-- Begin TASK DATA --

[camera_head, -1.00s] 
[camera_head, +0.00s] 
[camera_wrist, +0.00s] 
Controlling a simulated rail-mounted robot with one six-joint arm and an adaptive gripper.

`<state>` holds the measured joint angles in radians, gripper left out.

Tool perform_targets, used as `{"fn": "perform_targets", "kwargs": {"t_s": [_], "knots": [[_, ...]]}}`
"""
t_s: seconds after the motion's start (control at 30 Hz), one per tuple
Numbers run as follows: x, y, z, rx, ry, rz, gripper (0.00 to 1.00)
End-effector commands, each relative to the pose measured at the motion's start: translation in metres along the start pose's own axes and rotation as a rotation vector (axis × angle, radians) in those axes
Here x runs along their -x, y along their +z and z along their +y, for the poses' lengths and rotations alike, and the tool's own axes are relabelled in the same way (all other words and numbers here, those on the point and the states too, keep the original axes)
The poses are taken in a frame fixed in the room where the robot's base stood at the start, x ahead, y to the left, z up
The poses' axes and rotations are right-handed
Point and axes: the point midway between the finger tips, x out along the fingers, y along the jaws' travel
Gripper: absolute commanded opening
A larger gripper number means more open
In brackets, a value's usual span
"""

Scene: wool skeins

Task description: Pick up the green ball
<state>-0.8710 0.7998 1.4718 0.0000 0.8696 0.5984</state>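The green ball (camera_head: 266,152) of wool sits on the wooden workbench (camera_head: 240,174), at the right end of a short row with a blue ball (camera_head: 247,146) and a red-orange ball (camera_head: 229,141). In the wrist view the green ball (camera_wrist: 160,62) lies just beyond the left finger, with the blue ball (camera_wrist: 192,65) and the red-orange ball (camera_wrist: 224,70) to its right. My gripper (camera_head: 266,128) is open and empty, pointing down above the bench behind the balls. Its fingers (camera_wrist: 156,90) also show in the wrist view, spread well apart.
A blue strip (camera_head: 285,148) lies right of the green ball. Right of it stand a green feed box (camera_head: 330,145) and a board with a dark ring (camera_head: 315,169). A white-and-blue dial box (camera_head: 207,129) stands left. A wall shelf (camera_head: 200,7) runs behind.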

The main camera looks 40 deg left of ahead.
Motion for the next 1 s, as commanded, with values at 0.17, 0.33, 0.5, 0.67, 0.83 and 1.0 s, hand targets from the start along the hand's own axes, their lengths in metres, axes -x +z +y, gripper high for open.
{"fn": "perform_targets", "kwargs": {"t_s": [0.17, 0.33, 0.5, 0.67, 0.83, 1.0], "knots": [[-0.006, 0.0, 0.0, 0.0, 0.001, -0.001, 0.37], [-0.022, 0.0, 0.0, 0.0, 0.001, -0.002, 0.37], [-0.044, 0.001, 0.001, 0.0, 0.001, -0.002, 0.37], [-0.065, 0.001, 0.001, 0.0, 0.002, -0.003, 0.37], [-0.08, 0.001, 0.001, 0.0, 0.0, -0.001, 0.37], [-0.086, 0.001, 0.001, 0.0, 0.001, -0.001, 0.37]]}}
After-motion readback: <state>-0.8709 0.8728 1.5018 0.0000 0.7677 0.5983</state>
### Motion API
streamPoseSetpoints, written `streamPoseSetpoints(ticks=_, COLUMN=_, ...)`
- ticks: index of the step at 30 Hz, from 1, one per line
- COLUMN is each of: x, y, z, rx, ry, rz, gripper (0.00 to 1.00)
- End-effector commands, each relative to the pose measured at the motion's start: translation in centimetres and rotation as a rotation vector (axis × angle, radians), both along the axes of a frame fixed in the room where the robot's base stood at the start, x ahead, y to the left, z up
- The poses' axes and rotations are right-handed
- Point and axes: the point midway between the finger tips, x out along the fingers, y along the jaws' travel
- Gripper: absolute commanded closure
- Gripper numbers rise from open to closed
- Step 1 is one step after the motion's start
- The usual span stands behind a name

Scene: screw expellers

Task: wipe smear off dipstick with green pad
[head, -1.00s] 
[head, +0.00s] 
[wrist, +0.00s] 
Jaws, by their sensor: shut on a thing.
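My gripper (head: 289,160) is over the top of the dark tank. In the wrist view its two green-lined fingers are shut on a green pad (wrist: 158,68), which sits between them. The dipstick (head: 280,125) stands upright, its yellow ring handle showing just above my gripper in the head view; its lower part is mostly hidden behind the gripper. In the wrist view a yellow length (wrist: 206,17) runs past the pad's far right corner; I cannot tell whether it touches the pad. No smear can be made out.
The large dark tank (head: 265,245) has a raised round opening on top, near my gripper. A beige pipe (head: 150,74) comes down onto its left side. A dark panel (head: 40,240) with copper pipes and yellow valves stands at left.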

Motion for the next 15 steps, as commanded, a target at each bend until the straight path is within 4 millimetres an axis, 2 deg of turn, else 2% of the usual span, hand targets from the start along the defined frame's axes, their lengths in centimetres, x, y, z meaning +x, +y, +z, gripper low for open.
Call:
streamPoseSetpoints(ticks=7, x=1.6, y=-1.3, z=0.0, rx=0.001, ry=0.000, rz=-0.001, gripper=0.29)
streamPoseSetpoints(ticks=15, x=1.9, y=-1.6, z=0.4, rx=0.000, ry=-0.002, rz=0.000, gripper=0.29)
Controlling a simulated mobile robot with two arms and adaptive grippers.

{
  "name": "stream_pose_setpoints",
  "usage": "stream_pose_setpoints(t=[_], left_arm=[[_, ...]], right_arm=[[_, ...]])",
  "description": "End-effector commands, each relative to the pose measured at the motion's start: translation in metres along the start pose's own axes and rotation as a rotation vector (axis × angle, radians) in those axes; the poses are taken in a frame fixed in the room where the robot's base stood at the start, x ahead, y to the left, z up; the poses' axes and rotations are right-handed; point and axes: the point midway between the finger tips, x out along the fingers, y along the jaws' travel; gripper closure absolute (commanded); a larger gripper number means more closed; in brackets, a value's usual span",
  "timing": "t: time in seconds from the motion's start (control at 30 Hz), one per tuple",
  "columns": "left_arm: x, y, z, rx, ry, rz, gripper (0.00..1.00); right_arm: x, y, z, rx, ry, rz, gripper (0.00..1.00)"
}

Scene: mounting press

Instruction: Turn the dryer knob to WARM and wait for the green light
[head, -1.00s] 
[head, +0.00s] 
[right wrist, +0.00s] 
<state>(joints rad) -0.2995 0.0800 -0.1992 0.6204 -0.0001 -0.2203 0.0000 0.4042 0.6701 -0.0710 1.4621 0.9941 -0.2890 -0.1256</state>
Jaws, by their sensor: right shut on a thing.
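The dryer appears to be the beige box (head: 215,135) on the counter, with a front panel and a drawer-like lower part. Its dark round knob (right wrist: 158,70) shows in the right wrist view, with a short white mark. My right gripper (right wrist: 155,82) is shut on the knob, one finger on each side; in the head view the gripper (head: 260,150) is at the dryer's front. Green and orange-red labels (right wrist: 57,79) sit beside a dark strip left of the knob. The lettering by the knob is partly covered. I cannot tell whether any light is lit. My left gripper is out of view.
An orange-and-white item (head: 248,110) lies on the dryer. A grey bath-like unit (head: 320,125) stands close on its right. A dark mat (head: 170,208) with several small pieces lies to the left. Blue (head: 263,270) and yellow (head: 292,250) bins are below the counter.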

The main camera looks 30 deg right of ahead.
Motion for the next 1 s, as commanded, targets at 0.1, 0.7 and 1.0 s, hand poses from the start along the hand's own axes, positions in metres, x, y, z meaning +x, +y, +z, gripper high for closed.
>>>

-- End TASK DATA --

§ **SET TASK**
Could you quote, exactly as they appear, the line containing "rz, gripper (0.00..1.00);" and every line after it to the end of the records above?

§ **TASK RESULT**
  "columns": "left_arm: x, y, z, rx, ry, rz, gripper (0.00..1.00); right_arm: x, y, z, rx, ry, rz, gripper (0.00..1.00)"
}

Scene: mounting press

Instruction: Turn the dryer knob to WARM and wait for the green light
[head, -1.00s] 
[head, +0.00s] 
[right wrist, +0.00s] 
<state>(joints rad) -0.2995 0.0800 -0.1992 0.6204 -0.0001 -0.2203 0.0000 0.4042 0.6701 -0.0710 1.4621 0.9941 -0.2890 -0.1256</state>
Jaws, by their sensor: right shut on a thing.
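The dryer appears to be the beige box (head: 215,135) on the counter, with a front panel and a drawer-like lower part. Its dark round knob (right wrist: 158,70) shows in the right wrist view, with a short white mark. My right gripper (right wrist: 155,82) is shut on the knob, one finger on each side; in the head view the gripper (head: 260,150) is at the dryer's front. Green and orange-red labels (right wrist: 57,79) sit beside a dark strip left of the knob. The lettering by the knob is partly covered. I cannot tell whether any light is lit. My left gripper is out of view.
An orange-and-white item (head: 248,110) lies on the dryer. A grey bath-like unit (head: 320,125) stands close on its right. A dark mat (head: 170,208) with several small pieces lies to the left. Blue (head: 263,270) and yellow (head: 292,250) bins are below the counter.

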The main camera looks 30 deg right of ahead.
Motion for the next 1 s, as commanded, targets at 0.1, 0.7 and 1.0 s, hand poses from the start along the hand's own axes, positions in metres, x, y, z meaning +x, +y, +z, gripper high for closed.
>>>

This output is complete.